The Navier−Stokes equations (NSEs) and the transport equation formed a set of nonlinear partial differential equations that coupled velocity, pressure, and concentration fields. In this study, the commercial finite element software COMSOL Multiphysics 5.6 was used to sequentially solve the NSE and transport equations. The steady-state flow and solute transport for each solution were computed over 10 times the average residence time, requiring approximately 18 h on a high-performance workstation.

3.2.2. Initial Condition

The characteristic parameters of the fluid in the simulation and adopted boundary conditions are summarized in

Table 1. Characteristic parameters of the fluid in the simulation and adopted boundary conditions.
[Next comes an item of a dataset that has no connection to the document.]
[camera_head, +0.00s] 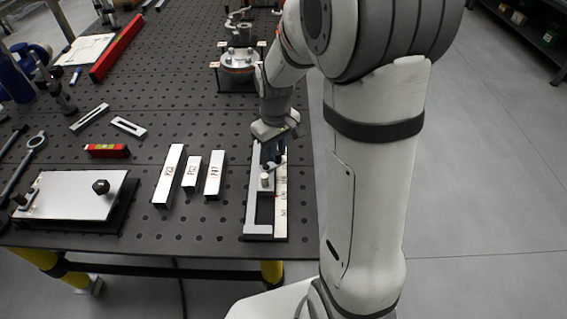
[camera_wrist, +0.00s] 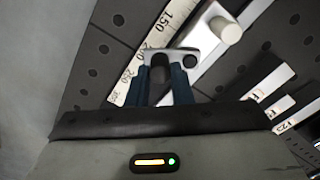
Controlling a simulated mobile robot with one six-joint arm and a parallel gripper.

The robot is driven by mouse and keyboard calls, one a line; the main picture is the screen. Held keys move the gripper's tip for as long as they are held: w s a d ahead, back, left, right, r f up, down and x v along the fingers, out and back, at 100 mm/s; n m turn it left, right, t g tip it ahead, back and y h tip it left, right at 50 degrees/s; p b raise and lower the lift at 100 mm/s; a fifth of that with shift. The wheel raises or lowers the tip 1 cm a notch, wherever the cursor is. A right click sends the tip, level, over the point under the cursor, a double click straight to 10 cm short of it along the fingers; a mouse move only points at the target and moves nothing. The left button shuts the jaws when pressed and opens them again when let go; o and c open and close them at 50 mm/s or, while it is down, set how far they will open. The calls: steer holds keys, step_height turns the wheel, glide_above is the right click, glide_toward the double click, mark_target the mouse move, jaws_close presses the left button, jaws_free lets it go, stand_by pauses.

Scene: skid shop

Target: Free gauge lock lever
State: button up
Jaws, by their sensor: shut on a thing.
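The gauge (camera_head: 250,205) lies near the right edge of the perforated table, a pale frame with a white numbered scale (camera_head: 281,195). In the wrist view the scale (camera_wrist: 163,35) runs diagonally beside a grey slider piece (camera_wrist: 202,42). A pale cylindrical knob (camera_wrist: 229,31) stands on the gauge; it also shows in the head view (camera_head: 265,180). My gripper (camera_wrist: 165,78) has its blue fingers down at the gauge, shut on a small dark part, apparently the lock lever (camera_wrist: 158,72). The fingers hide much of that part. In the head view my gripper (camera_head: 272,155) is at the gauge's far half.
Several white labelled bars (camera_head: 168,175) lie left of the gauge. A pale plate with a black knob (camera_head: 75,195) is at the front left. A flanged fitting (camera_head: 240,62) stands behind the gauge. The table's right edge is close, with clear floor beyond.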

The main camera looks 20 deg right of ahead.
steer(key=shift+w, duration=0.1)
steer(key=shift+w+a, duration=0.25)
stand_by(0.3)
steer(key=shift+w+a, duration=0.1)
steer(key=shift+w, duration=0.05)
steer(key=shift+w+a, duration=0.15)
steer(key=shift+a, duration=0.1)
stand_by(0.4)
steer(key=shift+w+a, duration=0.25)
Parameter	Note (unit)	Value
Injection concentration	C0 (kg/m3)	1
Diffusion coefficient	Dc (m2/s)	2.03 × 10−9
Gravitational acceleration	g (m/s2)	9.81
Inlet flow rate	Q (m3/s)	1.015 × 10−13 and 1.0155 × 10−12, 1.015 × 10−11 and 1.015 × 10−10, 3.045 × 10−10 and 6.09 × 10−10
Péclet number	Pe (−)	0.1, 1, 10, 100, 300, and600
Reynolds number	Re (−)	0.00016, 0.0016, 0.0155, 0.1553, 0.4658, and 0.9316
Width of fracture	W (m)	5 × 10−4
Water viscosity	µ (Pa·s)	1.307 × 10−3
Water density	$\rho$ (kg/m3)	9.997 × 102

. In order to characterize the effects of surface roughness and fracture intersections on flow transport processes in crossed fractures under different flow conditions, six inlet flow conditions with different flowrates were selected in this study, from which six different sets of the Reynolds number and the Péclet number were obtained. The Re and Pe are defined as:

$$\mathrm{Re}={\displaystyle \frac{\rho \overline{u}\widehat{b}}{W\mu }}={\displaystyle \frac{\rho Q}{W\mu }}$$

(6)

$$Pe={\displaystyle \frac{\overline{u}\widehat{b}}{WD}}={\displaystyle \frac{Q}{WD}}$$

(7)

where $\overline{u}$ (m/s) is the mean fluid inflow velocity, $\widehat{b}$ (m) is the characteristic length approximated by the mean fracture aperture, Q (m³/s) is the inlet flowrate, and W (m) is width of fracture. The Re and Pe selected in this study belonged to a one-to-one correspondence, and the range of values usually existed under natural flow conditions.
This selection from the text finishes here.